Fondé en 2015 à Milan, l’AS Velasca est un club de neuvième division italienne qui a placé l’art au cœur de son projet. De passage à Paris, son fondateur - l’artiste franco-italien Wolfgang Natlacen - en a profité pour nous parler des tuniques les plus “particulières” de la Botte.

Propos recueillis par Andrea Chazy, à Paris. Photos : Alessandro Belussi.

Peux-tu nous rappeler comment est né le projet de l’AS Velasca – dont tu es le président – et quelle est l’ambition du club ?
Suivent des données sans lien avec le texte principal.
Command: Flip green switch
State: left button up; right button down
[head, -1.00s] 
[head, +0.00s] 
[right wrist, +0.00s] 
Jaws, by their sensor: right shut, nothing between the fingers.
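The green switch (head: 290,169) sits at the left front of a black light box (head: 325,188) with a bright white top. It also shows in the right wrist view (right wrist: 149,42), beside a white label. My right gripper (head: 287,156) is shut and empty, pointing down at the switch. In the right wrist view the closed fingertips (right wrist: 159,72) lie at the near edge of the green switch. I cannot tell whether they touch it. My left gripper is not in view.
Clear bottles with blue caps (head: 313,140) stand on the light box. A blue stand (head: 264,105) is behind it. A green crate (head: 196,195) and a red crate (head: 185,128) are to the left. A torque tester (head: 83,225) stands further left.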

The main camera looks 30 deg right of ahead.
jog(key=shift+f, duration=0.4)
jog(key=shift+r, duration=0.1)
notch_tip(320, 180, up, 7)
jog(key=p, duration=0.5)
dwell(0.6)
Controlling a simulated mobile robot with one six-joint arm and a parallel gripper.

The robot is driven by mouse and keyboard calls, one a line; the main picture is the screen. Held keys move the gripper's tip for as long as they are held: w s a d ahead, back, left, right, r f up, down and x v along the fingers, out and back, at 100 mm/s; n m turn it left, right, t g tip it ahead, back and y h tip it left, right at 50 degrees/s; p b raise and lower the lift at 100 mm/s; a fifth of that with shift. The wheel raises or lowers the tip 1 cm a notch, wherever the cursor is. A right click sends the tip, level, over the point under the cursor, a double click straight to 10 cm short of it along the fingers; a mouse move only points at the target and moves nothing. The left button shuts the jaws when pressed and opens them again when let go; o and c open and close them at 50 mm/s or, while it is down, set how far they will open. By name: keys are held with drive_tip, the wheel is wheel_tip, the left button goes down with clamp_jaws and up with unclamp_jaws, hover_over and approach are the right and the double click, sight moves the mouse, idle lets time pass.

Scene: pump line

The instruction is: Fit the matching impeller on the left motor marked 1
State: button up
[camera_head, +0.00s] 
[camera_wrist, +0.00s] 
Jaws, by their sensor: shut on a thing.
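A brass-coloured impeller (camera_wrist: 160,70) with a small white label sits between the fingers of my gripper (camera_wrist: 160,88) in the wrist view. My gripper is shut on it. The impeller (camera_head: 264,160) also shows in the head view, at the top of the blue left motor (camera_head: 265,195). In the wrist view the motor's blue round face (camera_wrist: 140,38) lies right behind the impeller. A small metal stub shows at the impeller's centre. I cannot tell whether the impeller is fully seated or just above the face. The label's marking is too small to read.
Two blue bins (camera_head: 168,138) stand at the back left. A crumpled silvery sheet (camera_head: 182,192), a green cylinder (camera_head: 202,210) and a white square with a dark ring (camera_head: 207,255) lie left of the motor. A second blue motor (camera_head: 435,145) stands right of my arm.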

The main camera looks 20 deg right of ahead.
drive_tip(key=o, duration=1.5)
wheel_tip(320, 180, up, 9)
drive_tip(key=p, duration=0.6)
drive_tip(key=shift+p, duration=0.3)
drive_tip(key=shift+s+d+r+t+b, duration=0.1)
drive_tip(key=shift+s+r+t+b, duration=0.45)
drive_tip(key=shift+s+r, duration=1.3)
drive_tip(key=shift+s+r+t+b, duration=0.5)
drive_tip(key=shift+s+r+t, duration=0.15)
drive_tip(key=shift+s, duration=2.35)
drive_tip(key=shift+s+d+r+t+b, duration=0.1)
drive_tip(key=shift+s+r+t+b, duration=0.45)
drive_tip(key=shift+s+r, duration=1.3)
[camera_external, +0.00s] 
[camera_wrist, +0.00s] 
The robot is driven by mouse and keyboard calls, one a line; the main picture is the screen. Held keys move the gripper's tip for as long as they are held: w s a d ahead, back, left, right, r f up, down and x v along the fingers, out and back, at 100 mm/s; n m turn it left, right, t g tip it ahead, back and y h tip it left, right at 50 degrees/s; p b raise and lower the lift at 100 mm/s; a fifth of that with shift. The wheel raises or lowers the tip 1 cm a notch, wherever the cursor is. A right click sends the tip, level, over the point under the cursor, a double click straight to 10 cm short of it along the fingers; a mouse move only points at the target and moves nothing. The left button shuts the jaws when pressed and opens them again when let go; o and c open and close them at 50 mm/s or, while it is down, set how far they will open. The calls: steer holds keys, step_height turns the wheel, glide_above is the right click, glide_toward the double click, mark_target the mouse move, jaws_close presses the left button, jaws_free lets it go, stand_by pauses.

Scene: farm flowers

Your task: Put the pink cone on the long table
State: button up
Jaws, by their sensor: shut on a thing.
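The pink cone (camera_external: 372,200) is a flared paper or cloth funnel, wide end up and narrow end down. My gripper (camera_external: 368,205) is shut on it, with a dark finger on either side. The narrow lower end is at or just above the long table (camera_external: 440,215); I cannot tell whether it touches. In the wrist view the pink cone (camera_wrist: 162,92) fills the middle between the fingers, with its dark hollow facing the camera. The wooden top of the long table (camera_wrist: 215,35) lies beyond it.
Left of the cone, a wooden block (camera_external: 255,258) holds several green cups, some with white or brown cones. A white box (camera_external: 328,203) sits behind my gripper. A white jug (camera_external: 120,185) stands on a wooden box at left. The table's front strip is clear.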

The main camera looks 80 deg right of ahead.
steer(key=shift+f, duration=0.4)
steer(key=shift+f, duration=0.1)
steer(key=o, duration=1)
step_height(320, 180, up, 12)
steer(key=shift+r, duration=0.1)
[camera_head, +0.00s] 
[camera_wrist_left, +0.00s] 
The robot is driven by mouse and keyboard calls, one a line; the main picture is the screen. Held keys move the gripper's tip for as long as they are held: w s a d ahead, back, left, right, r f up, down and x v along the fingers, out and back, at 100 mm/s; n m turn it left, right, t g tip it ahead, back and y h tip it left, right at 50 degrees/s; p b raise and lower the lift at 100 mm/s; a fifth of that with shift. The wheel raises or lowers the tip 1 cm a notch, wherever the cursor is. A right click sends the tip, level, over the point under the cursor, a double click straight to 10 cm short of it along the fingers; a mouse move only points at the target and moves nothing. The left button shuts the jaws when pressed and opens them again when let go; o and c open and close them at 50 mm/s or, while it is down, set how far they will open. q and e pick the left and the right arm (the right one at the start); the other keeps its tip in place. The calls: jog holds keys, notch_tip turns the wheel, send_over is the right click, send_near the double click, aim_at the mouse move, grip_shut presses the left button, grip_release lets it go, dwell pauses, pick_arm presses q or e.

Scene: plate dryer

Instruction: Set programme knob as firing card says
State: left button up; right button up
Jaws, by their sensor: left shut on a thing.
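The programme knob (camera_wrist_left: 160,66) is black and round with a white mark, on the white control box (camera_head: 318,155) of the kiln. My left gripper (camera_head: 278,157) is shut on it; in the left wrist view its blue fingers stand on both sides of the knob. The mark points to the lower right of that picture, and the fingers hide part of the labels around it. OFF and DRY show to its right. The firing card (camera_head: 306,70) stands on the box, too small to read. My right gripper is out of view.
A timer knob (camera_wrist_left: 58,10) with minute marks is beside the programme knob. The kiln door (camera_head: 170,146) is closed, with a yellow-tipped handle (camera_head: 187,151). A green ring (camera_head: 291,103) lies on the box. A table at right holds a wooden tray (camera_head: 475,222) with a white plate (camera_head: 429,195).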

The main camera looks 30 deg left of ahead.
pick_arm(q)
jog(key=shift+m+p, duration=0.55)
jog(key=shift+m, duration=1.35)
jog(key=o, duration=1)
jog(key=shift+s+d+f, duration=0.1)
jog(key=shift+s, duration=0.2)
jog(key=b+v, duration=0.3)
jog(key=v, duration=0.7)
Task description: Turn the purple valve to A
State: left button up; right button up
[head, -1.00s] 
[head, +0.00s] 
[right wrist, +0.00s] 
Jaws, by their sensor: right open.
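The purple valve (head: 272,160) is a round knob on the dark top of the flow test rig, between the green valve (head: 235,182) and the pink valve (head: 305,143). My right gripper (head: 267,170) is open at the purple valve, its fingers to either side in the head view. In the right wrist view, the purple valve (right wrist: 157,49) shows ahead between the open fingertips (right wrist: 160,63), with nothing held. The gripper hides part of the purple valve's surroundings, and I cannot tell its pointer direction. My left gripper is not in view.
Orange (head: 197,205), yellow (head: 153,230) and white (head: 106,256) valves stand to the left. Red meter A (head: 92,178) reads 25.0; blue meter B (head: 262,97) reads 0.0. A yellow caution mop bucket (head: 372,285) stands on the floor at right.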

L’AS Velasca est née de déceptions footballistiques, donc de déceptions amoureuses liées au football contemporain. Quand tu es enfant, tu regardes un football qui te fait rêver. Plus tu grandis, plus tu sens qu’il y a en fait surtout un business plan derrière et ça fausse tout. Ça correspond aussi à une époque, en Italie par exemple, il y a longtemps eu les bandiere (les joueurs attachés à un seul et même club, ndlr). Moi, j’étais milanista et mon grand joueur, c’était Andreï Shevchenko. Aujourd’hui, tu as peur de tomber amoureux d’un joueur parce que tu sais qu’il peut partir six mois après. Donc avec les autres sociétaires du Velasca, on s’est défait de ce foot là, on s’est retrouvé et on s’est dit : “Tiens on va créer un club de foot” mais en suivant les règles de l’art. On s’est rendu compte que pour vraiment le faire, il fallait répondre à une question : c’est quoi le foot ? C’est quoi un club de foot ? Il y a évidemment plusieurs réponses possibles à ces questions, mais ça peut être une œuvre d’art ou alors une forme d’art. C’est-à-dire, avoir une narration, une identité visuelle, sonore, des accessoires faits par des artistes, que tout s’imbrique et se parle. Et la pointe de l’iceberg, ce sont les maillots.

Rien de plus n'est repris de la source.